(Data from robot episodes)
▼
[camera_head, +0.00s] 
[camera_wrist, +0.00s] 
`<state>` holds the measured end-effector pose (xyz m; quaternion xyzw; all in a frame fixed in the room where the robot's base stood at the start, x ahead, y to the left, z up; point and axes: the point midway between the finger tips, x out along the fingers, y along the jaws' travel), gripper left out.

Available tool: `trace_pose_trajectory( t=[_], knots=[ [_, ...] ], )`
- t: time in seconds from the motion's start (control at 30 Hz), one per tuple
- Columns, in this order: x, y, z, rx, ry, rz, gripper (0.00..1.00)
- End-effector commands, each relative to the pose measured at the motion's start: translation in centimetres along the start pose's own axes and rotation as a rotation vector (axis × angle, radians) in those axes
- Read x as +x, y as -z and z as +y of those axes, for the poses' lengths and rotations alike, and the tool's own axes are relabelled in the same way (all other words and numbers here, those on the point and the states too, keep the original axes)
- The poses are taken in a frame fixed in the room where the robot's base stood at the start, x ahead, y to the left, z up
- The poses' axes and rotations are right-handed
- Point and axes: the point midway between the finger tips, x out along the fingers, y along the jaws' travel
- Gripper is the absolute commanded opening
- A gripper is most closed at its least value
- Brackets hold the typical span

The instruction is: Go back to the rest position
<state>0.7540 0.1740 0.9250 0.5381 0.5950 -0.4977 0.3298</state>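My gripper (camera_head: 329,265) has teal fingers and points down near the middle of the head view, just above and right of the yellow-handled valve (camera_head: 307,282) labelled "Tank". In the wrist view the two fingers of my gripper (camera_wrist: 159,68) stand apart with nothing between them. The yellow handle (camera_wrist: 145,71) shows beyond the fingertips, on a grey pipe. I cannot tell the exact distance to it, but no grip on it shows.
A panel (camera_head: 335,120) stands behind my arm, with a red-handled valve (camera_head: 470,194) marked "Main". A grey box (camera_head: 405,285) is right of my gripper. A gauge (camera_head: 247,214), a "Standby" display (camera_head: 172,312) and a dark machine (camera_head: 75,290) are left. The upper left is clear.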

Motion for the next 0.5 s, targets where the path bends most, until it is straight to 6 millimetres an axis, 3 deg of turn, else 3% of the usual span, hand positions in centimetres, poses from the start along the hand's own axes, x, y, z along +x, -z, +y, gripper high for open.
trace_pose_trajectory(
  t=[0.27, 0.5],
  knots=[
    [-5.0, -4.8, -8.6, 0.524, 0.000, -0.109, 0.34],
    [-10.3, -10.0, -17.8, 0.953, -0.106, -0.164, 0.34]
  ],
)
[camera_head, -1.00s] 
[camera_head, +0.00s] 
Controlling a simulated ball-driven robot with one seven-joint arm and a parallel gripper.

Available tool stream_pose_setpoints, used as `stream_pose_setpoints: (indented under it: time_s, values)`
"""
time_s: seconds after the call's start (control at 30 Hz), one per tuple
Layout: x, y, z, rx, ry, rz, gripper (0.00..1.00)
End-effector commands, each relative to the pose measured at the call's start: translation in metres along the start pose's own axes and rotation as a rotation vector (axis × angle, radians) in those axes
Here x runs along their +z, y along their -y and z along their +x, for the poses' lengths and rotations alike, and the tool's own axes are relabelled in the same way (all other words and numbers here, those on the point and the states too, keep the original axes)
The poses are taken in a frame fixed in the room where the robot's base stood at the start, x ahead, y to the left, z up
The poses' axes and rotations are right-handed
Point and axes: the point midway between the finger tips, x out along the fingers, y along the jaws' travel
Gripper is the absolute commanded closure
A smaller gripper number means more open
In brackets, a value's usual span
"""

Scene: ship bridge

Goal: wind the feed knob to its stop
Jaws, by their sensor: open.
▲
■ Problem details:
Will you return exactly the lines above from the one with "- The poses are" down to the one with "The instruction is: Go", counting both as part of the range?

■ Right answer:
- The poses are taken in a frame fixed in the room where the robot's base stood at the start, x ahead, y to the left, z up
- The poses' axes and rotations are right-handed
- Point and axes: the point midway between the finger tips, x out along the fingers, y along the jaws' travel
- Gripper is the absolute commanded opening
- A gripper is most closed at its least value
- Brackets hold the typical span

The instruction is: Go back to the rest position

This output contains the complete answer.